>> START EXTRACTED INFORMATION
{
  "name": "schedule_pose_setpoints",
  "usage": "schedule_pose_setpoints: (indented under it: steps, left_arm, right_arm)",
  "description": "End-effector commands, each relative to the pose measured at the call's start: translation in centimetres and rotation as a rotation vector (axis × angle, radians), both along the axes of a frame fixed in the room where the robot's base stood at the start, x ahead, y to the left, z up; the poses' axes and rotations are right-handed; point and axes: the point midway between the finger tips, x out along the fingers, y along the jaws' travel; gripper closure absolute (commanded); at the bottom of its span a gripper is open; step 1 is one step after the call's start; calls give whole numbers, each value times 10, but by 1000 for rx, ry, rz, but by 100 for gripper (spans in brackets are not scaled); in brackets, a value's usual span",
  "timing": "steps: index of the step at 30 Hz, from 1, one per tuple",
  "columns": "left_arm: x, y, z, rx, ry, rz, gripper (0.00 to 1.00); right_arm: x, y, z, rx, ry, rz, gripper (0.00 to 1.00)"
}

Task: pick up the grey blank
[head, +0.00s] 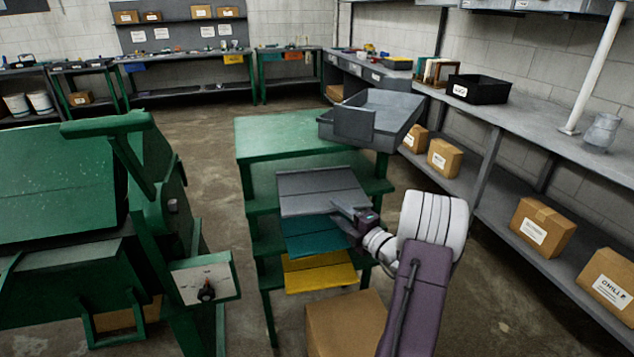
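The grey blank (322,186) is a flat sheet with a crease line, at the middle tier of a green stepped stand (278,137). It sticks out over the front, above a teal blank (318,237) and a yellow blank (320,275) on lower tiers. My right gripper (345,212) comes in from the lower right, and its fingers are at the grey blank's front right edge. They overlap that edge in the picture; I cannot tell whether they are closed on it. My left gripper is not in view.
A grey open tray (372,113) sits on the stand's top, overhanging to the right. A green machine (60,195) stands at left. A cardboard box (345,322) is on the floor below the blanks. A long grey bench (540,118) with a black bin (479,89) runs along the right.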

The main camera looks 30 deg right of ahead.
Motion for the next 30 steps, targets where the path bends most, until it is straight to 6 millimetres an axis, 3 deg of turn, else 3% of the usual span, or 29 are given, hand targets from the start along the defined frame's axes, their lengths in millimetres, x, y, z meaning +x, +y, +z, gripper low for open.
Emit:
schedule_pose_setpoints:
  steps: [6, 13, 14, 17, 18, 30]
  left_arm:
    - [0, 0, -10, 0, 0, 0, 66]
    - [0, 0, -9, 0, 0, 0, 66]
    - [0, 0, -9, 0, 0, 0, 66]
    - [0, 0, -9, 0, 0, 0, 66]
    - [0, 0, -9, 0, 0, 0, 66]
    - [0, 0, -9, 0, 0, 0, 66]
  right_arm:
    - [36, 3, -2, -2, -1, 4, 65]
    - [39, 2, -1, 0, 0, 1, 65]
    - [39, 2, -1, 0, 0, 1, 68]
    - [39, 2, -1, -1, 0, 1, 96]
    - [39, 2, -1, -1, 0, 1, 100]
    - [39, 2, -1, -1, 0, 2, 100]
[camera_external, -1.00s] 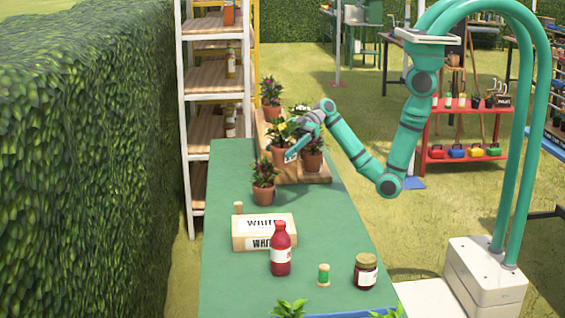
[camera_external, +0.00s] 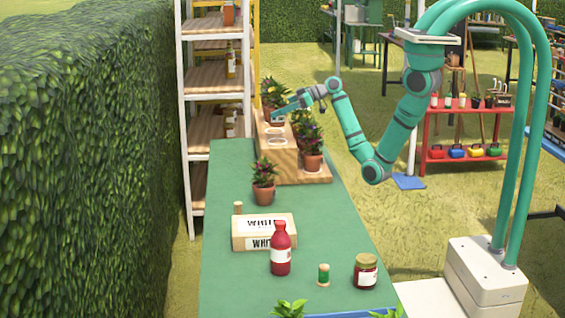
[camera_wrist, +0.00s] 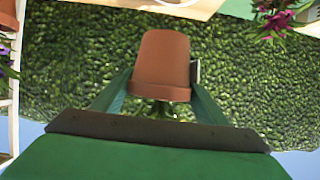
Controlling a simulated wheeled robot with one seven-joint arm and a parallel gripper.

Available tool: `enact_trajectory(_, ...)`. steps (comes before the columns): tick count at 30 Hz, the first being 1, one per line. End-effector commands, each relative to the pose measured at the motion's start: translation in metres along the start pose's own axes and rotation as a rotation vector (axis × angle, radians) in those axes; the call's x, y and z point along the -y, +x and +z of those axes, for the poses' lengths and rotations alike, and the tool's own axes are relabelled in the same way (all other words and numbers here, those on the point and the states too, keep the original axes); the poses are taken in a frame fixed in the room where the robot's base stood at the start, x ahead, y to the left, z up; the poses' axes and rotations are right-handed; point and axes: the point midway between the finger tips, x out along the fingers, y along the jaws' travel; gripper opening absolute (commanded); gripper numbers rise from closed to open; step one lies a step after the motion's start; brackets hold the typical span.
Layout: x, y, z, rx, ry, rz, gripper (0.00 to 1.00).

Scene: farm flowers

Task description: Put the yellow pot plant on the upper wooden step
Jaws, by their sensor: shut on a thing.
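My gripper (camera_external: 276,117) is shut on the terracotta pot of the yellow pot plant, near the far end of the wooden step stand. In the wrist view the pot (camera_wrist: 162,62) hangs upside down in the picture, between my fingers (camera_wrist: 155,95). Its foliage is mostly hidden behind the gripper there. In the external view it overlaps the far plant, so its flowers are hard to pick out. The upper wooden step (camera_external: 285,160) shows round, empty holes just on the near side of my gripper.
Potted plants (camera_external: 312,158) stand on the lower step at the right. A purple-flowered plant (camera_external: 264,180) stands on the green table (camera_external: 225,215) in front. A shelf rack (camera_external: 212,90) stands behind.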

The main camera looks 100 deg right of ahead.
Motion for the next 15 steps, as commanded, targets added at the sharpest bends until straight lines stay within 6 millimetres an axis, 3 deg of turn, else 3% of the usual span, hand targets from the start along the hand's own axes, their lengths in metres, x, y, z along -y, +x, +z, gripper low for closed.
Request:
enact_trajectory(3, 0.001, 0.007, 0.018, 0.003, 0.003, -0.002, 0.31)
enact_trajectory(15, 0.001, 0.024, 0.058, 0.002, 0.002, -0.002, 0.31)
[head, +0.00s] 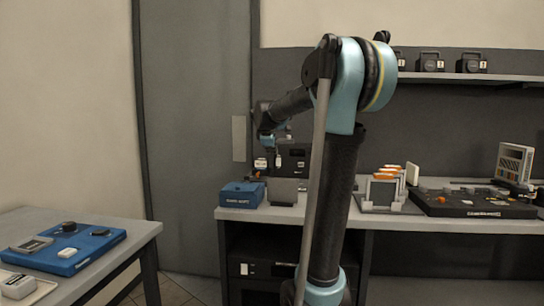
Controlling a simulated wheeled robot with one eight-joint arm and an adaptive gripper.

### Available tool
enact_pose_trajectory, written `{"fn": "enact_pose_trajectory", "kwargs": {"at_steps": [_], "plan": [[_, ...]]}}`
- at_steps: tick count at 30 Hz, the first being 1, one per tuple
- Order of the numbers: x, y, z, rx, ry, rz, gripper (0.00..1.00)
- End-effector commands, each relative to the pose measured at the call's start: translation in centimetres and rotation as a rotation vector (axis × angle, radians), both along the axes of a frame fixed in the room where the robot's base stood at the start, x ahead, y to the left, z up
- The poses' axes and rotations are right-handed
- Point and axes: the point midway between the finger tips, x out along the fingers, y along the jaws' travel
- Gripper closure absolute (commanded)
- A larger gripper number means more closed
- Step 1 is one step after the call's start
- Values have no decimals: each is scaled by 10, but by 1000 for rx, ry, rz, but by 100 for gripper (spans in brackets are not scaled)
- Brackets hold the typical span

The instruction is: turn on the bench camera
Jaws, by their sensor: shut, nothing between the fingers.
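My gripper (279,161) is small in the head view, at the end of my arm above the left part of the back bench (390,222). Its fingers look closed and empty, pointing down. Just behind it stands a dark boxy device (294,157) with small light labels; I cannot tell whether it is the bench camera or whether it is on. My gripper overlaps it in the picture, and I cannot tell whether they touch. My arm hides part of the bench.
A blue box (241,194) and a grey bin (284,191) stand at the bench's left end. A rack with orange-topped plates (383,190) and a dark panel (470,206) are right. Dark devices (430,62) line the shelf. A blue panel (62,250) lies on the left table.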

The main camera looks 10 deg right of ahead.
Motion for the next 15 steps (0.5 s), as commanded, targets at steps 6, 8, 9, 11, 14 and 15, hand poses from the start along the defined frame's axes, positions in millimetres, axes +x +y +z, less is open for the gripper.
>> END EXTRACTED INFORMATION
>> START EXTRACTED INFORMATION
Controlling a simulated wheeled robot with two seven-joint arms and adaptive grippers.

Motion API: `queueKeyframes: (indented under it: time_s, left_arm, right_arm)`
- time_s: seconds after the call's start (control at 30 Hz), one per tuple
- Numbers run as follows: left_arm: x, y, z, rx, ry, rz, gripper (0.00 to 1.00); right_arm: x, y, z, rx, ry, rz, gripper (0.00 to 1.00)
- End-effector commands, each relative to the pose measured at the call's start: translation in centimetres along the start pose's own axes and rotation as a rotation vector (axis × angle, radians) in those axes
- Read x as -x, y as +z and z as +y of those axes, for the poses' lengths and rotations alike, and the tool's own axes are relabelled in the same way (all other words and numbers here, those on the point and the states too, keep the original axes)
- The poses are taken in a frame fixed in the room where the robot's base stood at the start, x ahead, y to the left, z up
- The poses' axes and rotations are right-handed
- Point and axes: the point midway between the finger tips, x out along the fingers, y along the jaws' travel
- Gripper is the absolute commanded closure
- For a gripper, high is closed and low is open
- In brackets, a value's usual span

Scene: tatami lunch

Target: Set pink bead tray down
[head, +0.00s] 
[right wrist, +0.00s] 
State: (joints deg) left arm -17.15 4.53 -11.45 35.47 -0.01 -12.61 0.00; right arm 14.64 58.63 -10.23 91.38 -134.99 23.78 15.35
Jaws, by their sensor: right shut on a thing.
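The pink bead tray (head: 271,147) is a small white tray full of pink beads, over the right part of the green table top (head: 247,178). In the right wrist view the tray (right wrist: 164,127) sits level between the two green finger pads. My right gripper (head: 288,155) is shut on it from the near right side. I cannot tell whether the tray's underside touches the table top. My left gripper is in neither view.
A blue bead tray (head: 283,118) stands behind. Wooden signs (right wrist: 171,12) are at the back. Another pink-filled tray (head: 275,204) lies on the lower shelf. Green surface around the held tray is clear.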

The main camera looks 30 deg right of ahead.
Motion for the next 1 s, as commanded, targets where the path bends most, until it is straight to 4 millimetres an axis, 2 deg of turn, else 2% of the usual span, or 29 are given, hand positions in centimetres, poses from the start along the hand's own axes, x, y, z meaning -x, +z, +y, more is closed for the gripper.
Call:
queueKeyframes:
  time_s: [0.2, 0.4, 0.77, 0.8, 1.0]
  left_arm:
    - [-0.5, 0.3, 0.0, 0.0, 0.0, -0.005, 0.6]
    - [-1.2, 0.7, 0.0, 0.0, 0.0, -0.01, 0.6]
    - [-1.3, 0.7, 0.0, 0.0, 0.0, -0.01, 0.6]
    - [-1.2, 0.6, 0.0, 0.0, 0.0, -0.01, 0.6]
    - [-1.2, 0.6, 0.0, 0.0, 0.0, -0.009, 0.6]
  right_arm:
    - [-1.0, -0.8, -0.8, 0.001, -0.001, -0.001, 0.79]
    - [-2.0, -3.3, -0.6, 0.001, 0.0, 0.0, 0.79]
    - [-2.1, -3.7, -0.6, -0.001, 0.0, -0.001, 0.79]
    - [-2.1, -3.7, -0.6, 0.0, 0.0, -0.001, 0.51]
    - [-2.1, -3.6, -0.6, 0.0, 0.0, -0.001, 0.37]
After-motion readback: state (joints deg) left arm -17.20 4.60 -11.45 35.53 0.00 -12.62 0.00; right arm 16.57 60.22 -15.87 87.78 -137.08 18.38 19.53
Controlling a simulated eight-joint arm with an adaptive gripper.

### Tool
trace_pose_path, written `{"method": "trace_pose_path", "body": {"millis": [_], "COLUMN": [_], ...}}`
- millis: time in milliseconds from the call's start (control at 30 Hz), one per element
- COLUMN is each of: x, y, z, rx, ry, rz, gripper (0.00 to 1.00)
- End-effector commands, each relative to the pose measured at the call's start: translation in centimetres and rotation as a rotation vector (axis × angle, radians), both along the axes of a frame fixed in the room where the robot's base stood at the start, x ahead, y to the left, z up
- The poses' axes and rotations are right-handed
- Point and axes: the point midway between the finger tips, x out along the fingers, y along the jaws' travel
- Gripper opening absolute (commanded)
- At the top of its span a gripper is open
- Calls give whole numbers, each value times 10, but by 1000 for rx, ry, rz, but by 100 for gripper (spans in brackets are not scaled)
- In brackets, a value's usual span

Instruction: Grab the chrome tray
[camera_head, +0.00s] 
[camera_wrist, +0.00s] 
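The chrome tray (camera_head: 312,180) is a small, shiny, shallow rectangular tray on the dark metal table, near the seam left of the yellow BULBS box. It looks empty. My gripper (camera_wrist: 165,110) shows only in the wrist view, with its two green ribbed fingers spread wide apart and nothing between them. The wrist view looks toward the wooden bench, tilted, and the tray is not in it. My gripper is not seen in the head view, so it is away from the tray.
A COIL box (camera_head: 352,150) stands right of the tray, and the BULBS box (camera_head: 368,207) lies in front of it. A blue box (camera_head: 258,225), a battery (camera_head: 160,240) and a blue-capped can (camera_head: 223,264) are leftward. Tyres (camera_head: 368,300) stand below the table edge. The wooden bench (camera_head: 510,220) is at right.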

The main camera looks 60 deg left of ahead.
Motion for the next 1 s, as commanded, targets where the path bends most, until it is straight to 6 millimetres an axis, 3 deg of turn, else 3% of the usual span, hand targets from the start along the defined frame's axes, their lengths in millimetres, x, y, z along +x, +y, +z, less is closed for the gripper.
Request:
>> END EXTRACTED INFORMATION
>> START EXTRACTED INFORMATION
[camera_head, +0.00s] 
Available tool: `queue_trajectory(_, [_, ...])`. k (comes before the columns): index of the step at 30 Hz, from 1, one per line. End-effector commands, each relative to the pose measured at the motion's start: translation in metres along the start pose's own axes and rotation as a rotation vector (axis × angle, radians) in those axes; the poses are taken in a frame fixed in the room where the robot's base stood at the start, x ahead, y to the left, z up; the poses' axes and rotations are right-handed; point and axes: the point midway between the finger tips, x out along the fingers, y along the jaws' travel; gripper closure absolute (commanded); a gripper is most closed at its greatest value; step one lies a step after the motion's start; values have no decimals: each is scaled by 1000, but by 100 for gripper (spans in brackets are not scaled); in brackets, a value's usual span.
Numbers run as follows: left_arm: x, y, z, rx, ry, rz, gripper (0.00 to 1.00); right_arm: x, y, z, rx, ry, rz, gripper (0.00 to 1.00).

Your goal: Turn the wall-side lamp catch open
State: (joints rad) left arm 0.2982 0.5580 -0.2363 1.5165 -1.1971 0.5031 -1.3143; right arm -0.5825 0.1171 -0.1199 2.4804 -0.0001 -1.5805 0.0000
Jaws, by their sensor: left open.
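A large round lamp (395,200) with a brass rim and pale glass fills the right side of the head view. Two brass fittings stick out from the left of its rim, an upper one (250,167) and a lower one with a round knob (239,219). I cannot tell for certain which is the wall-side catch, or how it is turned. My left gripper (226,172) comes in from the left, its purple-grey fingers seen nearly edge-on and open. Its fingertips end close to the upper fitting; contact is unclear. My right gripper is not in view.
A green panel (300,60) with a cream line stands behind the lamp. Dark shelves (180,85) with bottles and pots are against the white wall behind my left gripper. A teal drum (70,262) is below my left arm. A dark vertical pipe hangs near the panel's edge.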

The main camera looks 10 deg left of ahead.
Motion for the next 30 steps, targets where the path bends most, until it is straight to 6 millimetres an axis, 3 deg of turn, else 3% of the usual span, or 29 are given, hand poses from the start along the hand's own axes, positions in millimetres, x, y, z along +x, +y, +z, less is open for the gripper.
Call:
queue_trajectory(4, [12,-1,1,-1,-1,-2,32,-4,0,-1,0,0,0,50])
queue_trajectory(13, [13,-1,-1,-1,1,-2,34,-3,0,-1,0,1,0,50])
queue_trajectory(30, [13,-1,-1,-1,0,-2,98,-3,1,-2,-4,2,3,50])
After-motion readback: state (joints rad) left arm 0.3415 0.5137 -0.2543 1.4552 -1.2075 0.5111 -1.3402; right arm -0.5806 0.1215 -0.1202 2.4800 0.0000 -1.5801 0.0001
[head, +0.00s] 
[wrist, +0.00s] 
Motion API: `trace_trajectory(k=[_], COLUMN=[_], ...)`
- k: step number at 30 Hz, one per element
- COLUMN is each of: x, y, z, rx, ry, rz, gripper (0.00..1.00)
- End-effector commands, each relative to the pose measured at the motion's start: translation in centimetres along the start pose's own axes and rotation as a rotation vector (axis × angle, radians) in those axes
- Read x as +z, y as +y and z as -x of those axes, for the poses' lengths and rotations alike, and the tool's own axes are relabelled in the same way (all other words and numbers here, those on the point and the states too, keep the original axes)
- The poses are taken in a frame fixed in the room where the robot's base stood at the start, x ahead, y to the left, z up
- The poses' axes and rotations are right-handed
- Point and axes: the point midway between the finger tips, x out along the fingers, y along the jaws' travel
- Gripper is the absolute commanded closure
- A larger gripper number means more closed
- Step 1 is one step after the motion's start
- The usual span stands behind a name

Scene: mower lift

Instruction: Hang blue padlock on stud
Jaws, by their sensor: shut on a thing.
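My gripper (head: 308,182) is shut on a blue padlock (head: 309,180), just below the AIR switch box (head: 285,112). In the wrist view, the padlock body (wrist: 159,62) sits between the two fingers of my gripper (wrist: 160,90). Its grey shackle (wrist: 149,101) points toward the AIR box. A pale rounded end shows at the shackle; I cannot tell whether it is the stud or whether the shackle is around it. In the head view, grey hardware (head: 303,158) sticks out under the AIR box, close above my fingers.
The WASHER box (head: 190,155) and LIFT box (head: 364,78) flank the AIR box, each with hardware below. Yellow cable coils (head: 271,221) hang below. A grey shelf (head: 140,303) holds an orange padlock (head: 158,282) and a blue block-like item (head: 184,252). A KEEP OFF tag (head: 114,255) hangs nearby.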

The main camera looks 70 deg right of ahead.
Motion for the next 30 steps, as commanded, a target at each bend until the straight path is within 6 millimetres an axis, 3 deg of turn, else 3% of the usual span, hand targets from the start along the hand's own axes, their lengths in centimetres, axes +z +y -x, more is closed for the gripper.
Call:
>> END EXTRACTED INFORMATION
PROBLEM
Pull every line containing the word "first" out of the material and copy it.

COMPLETED EXERCISE
Available tool: `enact_trajectory(_, ...)`. steps (comes before the columns): tick count at 30 Hz, the first being 1, one per line. End-effector commands, each relative to the pose measured at the motion's start: translation in metres along the start pose's own axes and rotation as a rotation vector (axis × angle, radians) in those axes; the call's x, y and z point along the -y, +x and +z of those axes, for the poses' lengths and rotations alike, and the tool's own axes are relabelled in the same way (all other words and numbers here, those on the point and the states too, keep the original axes); the poses are taken in a frame fixed in the room where the robot's base stood at the start, x ahead, y to the left, z up; the poses' axes and rotations are right-handed; point and axes: the point midway between the finger tips, x out along the fingers, y along the jaws' travel; gripper opening absolute (commanded); gripper numbers rise from closed to open; step one lies a step after the motion's start; brackets hold the typical span.
- at_steps: tick count at 30 Hz, the first being 1, one per tuple

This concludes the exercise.